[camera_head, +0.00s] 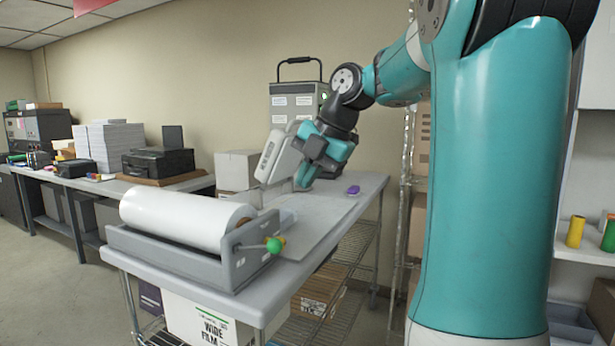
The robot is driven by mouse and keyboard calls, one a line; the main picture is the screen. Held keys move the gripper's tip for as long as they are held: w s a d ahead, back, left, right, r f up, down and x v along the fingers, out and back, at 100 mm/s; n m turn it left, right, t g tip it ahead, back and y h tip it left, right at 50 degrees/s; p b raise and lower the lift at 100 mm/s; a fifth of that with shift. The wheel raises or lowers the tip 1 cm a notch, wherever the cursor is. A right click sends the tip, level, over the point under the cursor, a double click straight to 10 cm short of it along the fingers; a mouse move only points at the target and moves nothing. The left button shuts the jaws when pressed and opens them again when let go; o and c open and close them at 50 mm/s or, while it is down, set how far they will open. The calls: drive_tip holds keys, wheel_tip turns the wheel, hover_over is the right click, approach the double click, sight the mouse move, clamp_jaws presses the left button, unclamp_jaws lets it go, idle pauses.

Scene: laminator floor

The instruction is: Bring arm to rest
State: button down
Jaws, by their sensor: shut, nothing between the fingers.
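My teal and dark grey arm reaches in from the right side of the head view. My gripper (304,178) points down over the far part of the grey table (345,212), beside a light grey upright device (277,155). The gripper is shut and nothing shows in it. Its fingertips are small and partly hidden, so I cannot tell whether they touch anything. A small purple object (353,190) lies on the table to the right of the gripper.
A large white film roll (187,218) sits in a grey holder at the table's near end, with a green knob (274,245). A dark grey case (297,102) stands behind. Shelves (590,257) stand at right. Floor at lower left is clear.

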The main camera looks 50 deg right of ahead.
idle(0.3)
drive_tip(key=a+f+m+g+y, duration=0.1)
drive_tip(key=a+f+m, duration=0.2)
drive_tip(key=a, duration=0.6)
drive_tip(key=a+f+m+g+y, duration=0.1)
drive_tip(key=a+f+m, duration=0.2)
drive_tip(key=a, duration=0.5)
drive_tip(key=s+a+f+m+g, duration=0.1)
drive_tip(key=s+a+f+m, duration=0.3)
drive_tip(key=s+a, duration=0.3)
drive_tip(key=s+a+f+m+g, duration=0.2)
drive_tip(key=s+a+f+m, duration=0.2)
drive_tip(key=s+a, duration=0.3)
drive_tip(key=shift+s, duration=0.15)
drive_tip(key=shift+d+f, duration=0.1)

################

WORK TO COMPLETE - Print, exactly as written, the lines above from the first one to the one containing "State: button down". Leave out pictures.

RESULT FOR THIS EXERCISE -
[camera_head, +0.00s] 
The robot is driven by mouse and keyboard calls, one a line; the main picture is the screen. Held keys move the gripper's tip for as long as they are held: w s a d ahead, back, left, right, r f up, down and x v along the fingers, out and back, at 100 mm/s; n m turn it left, right, t g tip it ahead, back and y h tip it left, right at 50 degrees/s; p b raise and lower the lift at 100 mm/s; a fifth of that with shift. The wheel raises or lowers the tip 1 cm a notch, wherever the cursor is. A right click sends the tip, level, over the point under the cursor, a double click straight to 10 cm short of it along the fingers; a mouse move only points at the target and moves nothing. The left button shuts the jaws when pressed and opens them again when let go; o and c open and close them at 50 mm/s or, while it is down, set how far they will open. The calls: drive_tip holds keys, wheel_tip turns the wheel, hover_over is the right click, approach the double click, sight the mouse move, clamp_jaws presses the left button, unclamp_jaws lets it go, idle pauses.

Scene: laminator floor

The instruction is: Bring arm to rest
State: button down

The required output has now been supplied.